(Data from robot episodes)
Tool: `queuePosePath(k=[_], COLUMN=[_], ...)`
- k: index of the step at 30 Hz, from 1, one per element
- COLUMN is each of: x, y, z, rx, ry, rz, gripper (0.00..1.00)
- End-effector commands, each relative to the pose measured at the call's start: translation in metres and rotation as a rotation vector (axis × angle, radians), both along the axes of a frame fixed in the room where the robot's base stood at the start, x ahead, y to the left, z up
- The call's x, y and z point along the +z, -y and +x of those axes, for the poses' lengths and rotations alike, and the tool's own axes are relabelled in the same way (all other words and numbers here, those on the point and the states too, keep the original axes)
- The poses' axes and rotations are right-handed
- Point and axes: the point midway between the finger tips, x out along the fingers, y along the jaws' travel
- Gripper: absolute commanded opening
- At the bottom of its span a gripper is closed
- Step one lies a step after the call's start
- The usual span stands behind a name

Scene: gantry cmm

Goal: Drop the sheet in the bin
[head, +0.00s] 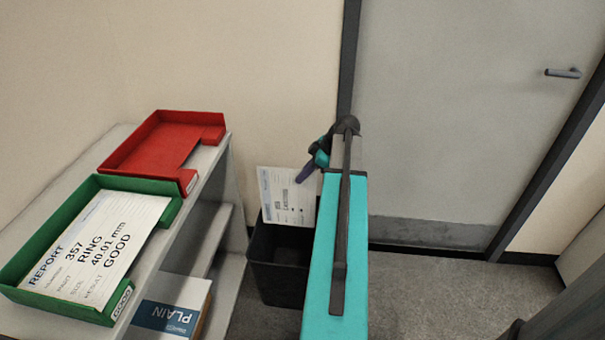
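A white printed sheet (286,199) hangs upright above the dark bin (275,262). The bin stands on the floor between the shelf unit and my arm. The sheet's lower edge is near the bin's far rim; I cannot tell whether it is above or inside the opening. My teal arm hides the right part of the bin.
A shelf unit (208,222) at left carries an empty red tray (150,143) and a green tray (112,181) holding a report sheet (92,247).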

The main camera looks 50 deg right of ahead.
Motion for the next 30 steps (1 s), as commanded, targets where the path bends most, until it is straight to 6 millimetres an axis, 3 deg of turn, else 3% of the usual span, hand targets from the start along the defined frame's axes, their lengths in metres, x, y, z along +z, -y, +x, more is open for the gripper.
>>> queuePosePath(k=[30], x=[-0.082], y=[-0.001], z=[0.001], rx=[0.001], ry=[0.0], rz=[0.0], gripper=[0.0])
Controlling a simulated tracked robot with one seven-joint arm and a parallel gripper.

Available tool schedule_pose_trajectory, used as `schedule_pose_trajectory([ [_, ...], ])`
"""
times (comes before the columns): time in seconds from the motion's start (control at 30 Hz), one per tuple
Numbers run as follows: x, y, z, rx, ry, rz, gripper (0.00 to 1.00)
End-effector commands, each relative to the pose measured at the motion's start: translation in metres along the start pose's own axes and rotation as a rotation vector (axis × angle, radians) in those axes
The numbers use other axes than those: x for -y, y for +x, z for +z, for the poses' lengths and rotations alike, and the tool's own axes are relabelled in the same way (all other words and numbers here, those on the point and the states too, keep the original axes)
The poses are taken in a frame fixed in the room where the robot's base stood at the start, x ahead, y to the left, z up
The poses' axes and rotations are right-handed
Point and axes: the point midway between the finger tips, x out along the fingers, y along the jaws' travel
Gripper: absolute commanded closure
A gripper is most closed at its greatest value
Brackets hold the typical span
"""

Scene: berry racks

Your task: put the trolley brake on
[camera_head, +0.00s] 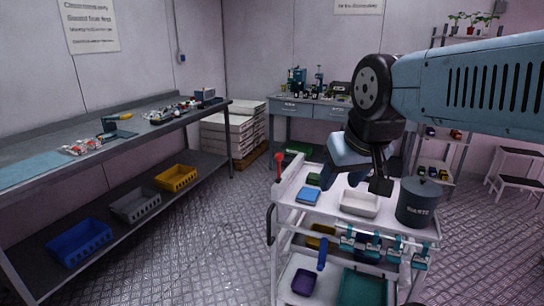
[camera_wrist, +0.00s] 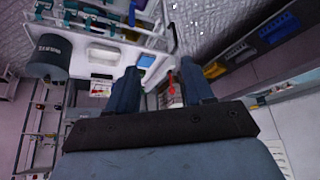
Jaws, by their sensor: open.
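The white trolley (camera_head: 283,209) stands in front of me in the head view. A red-knobbed lever (camera_head: 279,159) stands upright at its back left corner; I take it for the brake. In the wrist view the red knob (camera_wrist: 172,91) shows between the fingers, beyond them and nearer the right one. My gripper (camera_head: 353,180) is above the trolley top, right of the lever and apart from it. Its blue fingers (camera_wrist: 161,92) are open with nothing held. The lever's lower end is hard to make out.
On the trolley are a dark waste bin (camera_head: 416,203), a white tray (camera_head: 360,203) and a blue box (camera_head: 308,196). Teal clips (camera_head: 375,245) hang along its front. A long bench (camera_head: 90,158) with crates below stands left. The floor between is clear.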

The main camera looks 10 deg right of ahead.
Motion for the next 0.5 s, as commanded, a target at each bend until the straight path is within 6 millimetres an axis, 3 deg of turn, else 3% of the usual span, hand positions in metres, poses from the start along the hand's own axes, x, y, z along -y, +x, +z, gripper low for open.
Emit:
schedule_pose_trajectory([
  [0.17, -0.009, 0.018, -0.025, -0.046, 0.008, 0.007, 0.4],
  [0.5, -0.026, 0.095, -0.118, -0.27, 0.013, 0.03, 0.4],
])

■ Given request: In the records above, find the line with "Controlling a simulated" and the line with "[camera_wrist, +0.00s]", then restate word for word only those two lines and all lines between, omitting pictures.

■ Result of the task:
Controlling a simulated tracked robot with one seven-joint arm and a parallel gripper.

Available tool schedule_pose_trajectory, used as `schedule_pose_trajectory([ [_, ...], ])`
"""
times (comes before the columns): time in seconds from the motion's start (control at 30 Hz), one per tuple
Numbers run as follows: x, y, z, rx, ry, rz, gripper (0.00 to 1.00)
End-effector commands, each relative to the pose measured at the motion's start: translation in metres along the start pose's own axes and rotation as a rotation vector (axis × angle, radians) in those axes
The numbers use other axes than those: x for -y, y for +x, z for +z, for the poses' lengths and rotations alike, and the tool's own axes are relabelled in the same way (all other words and numbers here, those on the point and the states too, keep the original axes)
The poses are taken in a frame fixed in the room where the robot's base stood at the start, x ahead, y to the left, z up
The poses' axes and rotations are right-handed
Point and axes: the point midway between the finger tips, x out along the fingers, y along the jaws' travel
Gripper: absolute commanded closure
A gripper is most closed at its greatest value
Brackets hold the typical span
"""

Scene: berry racks

Your task: put the trolley brake on
[camera_head, +0.00s] 
[camera_wrist, +0.00s] 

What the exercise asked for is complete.